We all know that negative product reviews can take a toll on your reputation, especially if you don’t handle your response properly—but let’s not forget the flip side of that coin: positive reviews can be the virtual gold your brand needs to propel its reputation in a crowded field and get in front of your most elusive prospects. And that goes for B2B firms as well as B2C companies.
There are numerous ways to capitalize on these valuable affirmations—and because they are written and posted by third-party sources, there’s a boatload of authenticity and credibility built right in. Your would-be buyers will respond to these kinds of testimonials more than any clever messaging you could write—and there are some pretty cool ways you can leverage them to drive visibility, interest and, ultimately, sales.
Benefits of positive reviews (beyond the obvious)
Good customer reviews first and foremost mean you’re delivering a terrific product at a fair price, and are providing the service and support to make it easy to use—so you’re already doing the most important things right. That’s great reputation groundwork. But there are some other advantages to garnering good reviews that aren’t so obvious.
One of the key benefit is, according to recent research, nearly half (43 percent) of consumers turn to online reviews and ratings first when researching their options. Today’s business and consumer buyers know that nothing is as genuine as a peer review on G2 Crowd or PowerReviews, so the trust that marketing messaging must strive to earn is already included in the package.
And even if you get a couple of not-so-great reviews in the mix, that’s OK too—buyers consider them an even greater sign of authenticity, since they know you can’t please ‘em all. Another report found that 78 percent of customers will still shop with a business that has 3 and 4-star reviews. In fact, a complete lack of non-critical reviews makes buyers wary that the reviews are fake or sponsored.
How smart companies capitalize on reviews
You can use positive reviews to create social proof for your business and turn reviewers into advocates or even references by building relationships with them
For example, B2B software provider Agility PR Solutions has been reaping the benefits of its great customer reviews on G2 Crowd by reviewing them regularly and reaching out to those happy customers to get their approval to repurpose some their great quotes to use on the firm’s website and promotional materials. This the idea behind social proof—a wisdom-of-crowds type of influence whereby people develop “hard” purchasing behaviors based on the testimonials of their peers, even though their own exposure to the product may be ambiguous.
People want to know that they aren’t the only one using your product or service. Social proof is powerful, so use it to your advantage by way of testimonials.
Source: G2 Crowd
Agility PR Solutions also uses its great review writers as a pool of potential advocates that they can leverage for additional reference activities like case studies, brand testimonials and sales referrals. And don’t forget: happy client are good targets themselves for product upselling and other additional purchases.

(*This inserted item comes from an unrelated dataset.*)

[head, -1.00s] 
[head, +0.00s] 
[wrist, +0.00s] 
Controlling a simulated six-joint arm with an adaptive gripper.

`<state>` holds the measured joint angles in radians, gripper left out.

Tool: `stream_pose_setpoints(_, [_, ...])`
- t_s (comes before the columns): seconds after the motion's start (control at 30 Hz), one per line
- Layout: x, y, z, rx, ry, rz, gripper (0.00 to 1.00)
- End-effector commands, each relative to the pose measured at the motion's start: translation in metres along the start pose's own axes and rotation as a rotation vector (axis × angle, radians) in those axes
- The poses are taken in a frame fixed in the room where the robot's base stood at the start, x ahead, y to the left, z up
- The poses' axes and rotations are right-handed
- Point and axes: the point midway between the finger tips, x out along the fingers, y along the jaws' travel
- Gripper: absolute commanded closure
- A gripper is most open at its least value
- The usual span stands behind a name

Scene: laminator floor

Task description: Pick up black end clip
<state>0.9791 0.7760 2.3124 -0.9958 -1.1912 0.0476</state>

Pro tip:What’s even more powerful than a written review? A video review. On average, 65 percent of your audience is comprised of visual learners. While these people may get something out of written testimonials, video content is what will really pull them in—and it’s often what they respond to best.
How to corral some good reviews
So it’s clear that generating positive customer reviews can be beneficial in many ways, and these reviews—and the customers who write them—can be tapped for even more branding magic, so the only question left is: How can get yourself some of these online accolades?
As mentioned, it all starts with having a product or service you truly believe in so that your buyers will have every reason to sign your praises.
But buyers won’t usually go out of their way to write you a good review (although they’ll climb the highest mountains to post a bad one)—so you have to figure out how to make them want to. Depending on your product and audience, there are some proven methods:
- Incentives—Recent research found that more than 4 in 5 consumers would write a product review in exchange for a gift card, and 72 percent would participate in a refer-a-friend program if both they and their friend were rewarded.
- Rebates—Cash speaks everybody’s language. A rebate—whether offered instantly or post-purchase, awarded virtually or in card form—is a strong promotional tool, especially for expensive products and services.
- Just ask them—It might not occur to many buyers to write a review, so sometimes all you need to do is ask. Just be sure assist them through any obstacles, such as by steering them to the site where you’d like them to post the review, and they’re pretty likely to chime in. A recent survey found that 50 percent of consumers write reviews for products they’ve purchased, an increase from 42 percent in 2014.